> [Task prompt]: A precise retyping is required of every line from the one containing "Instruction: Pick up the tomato" down to the one containing "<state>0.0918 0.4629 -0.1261", both included, and of no other line.

Rows from a robot dataset:
○ ○ ○

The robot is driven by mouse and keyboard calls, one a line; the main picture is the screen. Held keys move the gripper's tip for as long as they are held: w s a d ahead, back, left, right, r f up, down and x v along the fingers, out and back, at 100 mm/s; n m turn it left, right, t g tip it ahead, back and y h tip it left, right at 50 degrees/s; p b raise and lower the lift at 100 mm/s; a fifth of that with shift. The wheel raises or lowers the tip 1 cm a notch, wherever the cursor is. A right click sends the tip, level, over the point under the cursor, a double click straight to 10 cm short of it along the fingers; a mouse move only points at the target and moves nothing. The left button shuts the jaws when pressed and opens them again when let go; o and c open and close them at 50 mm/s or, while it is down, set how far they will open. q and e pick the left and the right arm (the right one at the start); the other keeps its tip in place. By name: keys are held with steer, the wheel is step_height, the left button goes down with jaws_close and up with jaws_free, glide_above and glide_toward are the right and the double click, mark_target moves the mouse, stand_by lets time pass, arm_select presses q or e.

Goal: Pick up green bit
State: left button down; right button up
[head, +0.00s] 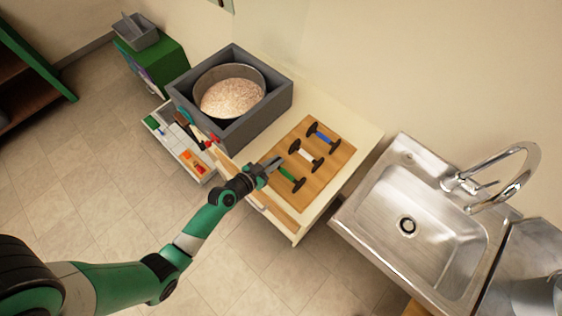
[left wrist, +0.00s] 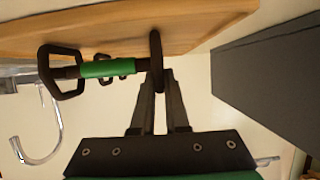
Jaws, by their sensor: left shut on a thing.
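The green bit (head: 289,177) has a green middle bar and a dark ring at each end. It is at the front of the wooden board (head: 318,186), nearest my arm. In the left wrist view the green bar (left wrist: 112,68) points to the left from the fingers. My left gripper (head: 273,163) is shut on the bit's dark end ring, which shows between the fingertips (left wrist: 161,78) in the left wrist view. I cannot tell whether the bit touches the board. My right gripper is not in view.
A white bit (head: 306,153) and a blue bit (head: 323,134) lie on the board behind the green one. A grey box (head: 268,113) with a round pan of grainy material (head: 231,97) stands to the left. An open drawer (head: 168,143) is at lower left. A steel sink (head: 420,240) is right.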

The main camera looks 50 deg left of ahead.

○ ○ ○

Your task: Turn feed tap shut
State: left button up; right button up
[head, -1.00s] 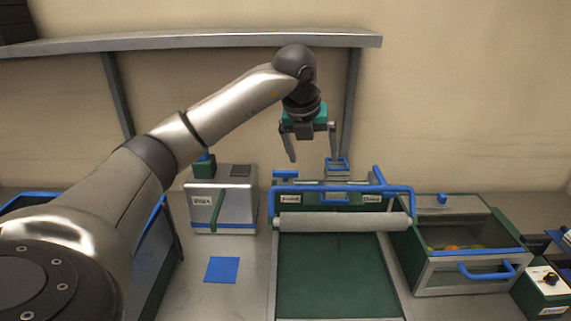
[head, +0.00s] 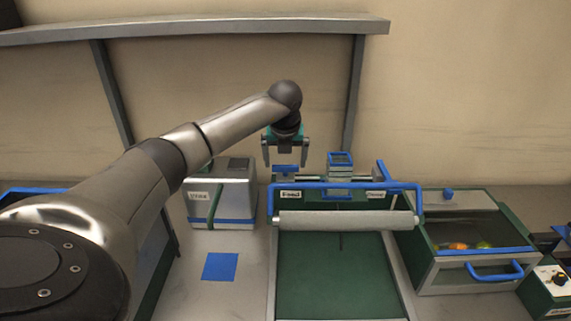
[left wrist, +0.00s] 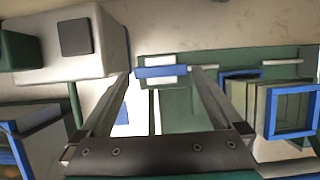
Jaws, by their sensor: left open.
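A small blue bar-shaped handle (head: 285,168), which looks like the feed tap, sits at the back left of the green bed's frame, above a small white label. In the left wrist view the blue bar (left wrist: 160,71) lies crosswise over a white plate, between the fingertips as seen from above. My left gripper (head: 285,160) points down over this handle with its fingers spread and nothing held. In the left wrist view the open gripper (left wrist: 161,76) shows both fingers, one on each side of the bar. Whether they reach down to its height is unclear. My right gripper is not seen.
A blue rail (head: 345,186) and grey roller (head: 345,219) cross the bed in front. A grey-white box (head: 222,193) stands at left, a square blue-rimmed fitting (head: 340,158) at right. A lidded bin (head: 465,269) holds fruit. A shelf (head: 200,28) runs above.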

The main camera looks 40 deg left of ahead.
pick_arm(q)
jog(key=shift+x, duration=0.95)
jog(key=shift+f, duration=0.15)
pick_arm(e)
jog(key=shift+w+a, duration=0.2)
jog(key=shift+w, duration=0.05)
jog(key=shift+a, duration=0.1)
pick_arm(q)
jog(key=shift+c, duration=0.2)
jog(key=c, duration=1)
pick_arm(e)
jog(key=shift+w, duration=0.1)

○ ○ ○

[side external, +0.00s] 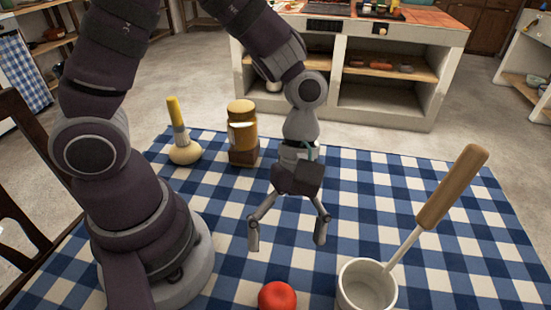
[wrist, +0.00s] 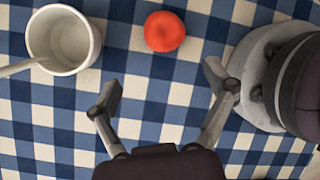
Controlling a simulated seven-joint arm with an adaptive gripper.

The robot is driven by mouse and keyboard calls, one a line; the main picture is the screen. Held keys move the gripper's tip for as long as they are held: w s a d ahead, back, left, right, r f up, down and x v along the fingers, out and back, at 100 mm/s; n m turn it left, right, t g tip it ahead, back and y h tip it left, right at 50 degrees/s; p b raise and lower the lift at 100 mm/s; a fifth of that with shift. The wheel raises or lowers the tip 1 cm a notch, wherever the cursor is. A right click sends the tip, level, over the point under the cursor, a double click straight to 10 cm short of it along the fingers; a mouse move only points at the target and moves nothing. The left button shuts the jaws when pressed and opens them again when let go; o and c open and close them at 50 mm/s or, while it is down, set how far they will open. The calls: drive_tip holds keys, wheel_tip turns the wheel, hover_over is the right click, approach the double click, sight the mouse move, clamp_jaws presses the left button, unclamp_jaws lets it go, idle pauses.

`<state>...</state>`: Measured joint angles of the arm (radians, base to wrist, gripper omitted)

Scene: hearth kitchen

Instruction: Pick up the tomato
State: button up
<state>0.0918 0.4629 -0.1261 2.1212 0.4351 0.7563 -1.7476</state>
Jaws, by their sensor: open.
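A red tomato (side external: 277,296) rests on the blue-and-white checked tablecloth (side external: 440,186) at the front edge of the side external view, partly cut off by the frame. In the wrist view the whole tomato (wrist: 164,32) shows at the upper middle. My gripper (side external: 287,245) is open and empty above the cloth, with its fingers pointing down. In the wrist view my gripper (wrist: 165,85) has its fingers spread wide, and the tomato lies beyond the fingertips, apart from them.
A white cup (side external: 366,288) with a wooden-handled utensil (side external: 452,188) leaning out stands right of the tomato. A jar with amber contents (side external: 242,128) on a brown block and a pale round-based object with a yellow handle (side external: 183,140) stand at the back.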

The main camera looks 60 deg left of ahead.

○ ○ ○

> [Task output]:
Instruction: Pick up the tomato
State: button up
<state>0.0918 0.4629 -0.1261 2.1212 0.4351 0.7563 -1.7476</state>

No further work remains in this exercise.